Si le parcours chronologique et linéaire choisi est jalonné d’étapes, de transitions ou de ruptures constituant le rythme particulier de l’évolution de Rennes, l’exposition offre également en parallèle, des promenades singulières dans l’histoire de quatre quartiers identifiés pour la spécificité de leur évolution à travers le temps et abordés de manière diachronique. Les allers-retours entre passé et présent souhaités dans l’exposition trouvent ainsi leur écho dans les projets d’aménagement contemporains de certains d’entre eux, rendant palpable la manière dont une ville se reconstruit sur elle-même, intégrant consciemment ou non de nombreux héritages.

Qu’il s’agisse de vestiges matériels illustrant la relation de la ville à son territoire (mobilier provenant de la villa gallo-romaine de Noyal-Châtillon-sur-Seiche, commune de l’actuelle métropole rennaise), la vie quotidienne urbaine (fragments de verres à pied du XVIIe siècle, découverts place Sainte-Anne), de l’évolution de l’histoire de certains bâtiments historiques (transformation du couvent des Jacobins en magasin d’équipement militaire au XIXe siècle), ou d’événements ayant eu un impact déterminant sur la structuration urbaine (destructions des bombardements de 1944 dans le quartier Saint-Germain), l’archéologie fait ressurgir ici et là les témoignages concrets de cette longue transformation. Leur croisement systématique avec les sources historiques et les données cartographiques existantes ont infirmé ou confirmé nombre d’informations, en ont révélé d’autres, nourrissant de fait une véritable réflexion sur la construction de l’urbanité.

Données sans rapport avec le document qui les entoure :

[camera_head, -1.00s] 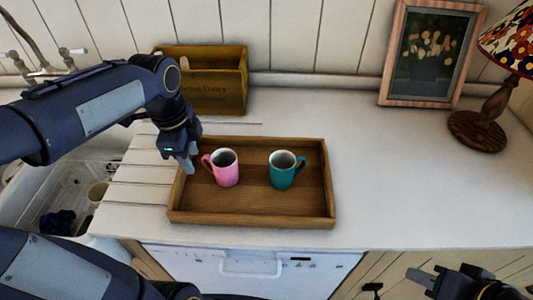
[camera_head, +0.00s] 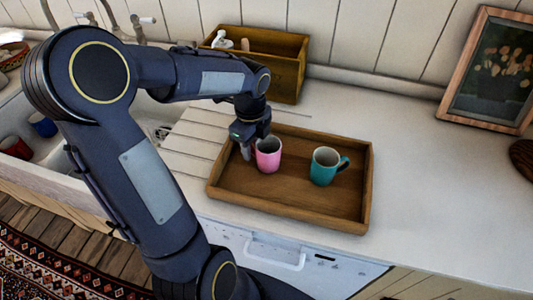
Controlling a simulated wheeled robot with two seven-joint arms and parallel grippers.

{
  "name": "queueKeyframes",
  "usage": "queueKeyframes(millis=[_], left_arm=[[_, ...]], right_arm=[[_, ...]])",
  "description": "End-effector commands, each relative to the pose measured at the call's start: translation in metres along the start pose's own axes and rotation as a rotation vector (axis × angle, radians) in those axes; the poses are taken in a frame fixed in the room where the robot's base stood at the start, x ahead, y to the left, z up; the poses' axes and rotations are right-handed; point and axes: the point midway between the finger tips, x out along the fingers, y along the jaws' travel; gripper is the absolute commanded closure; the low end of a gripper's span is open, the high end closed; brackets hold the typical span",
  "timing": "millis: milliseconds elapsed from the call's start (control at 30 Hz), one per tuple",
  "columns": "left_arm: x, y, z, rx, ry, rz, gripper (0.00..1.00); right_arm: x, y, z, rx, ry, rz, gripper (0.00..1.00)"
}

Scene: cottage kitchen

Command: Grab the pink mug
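The pink mug (camera_head: 269,156) stands upright in the left part of a wooden tray (camera_head: 289,208) on the white counter. My left gripper (camera_head: 250,148) is at the mug's left side, where its handle was seen earlier; the handle is now hidden by the gripper. The fingers point down and look close to the mug, but I cannot tell whether they are closed on the handle. A teal mug (camera_head: 323,166) stands upright to the right in the same tray, its handle toward the right. My right gripper is out of view.
A wooden box (camera_head: 286,68) with a white bottle (camera_head: 222,40) stands behind the tray against the wall. A framed picture (camera_head: 496,75) leans at the right. A sink with red and blue mugs (camera_head: 42,125) is at the left.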

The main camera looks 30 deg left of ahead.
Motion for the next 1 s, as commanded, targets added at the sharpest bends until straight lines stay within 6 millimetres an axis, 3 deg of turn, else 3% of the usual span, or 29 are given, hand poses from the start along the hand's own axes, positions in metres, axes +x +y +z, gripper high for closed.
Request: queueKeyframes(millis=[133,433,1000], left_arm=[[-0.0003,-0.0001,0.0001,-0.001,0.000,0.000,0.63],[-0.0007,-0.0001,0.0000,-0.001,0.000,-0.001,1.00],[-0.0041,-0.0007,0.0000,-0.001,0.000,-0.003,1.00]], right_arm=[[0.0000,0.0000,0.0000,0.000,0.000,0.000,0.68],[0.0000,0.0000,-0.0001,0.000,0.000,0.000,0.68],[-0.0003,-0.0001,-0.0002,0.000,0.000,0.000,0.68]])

Une ville toujours en devenir
L’exposition « Rennes, les vies d’une ville » rappelle grâce à son titre que la ville est une entité vivante, en perpétuelle mutation, dont la construction progressive, comme autant de couches archéologiques superposées, bénéficie aujourd’hui d’une connaissance actualisée de premier ordre. Si ses nécessaires transformations actuelles et futures impliquent de nombreux projets et travaux, l’accompagnement régulier des opérations archéologiques préventives continue fort heureusement de documenter le passé de ce territoire, tout en contribuant de fait à en orienter les aménagements contemporains, donnant un sens toujours plus pertinent à ce long phénomène qu’est la fabrique de la ville.
Manon Six, responsable du pôle conservation du musée de Bretagne,
co-commissaire de l’exposition
Juillet 2019.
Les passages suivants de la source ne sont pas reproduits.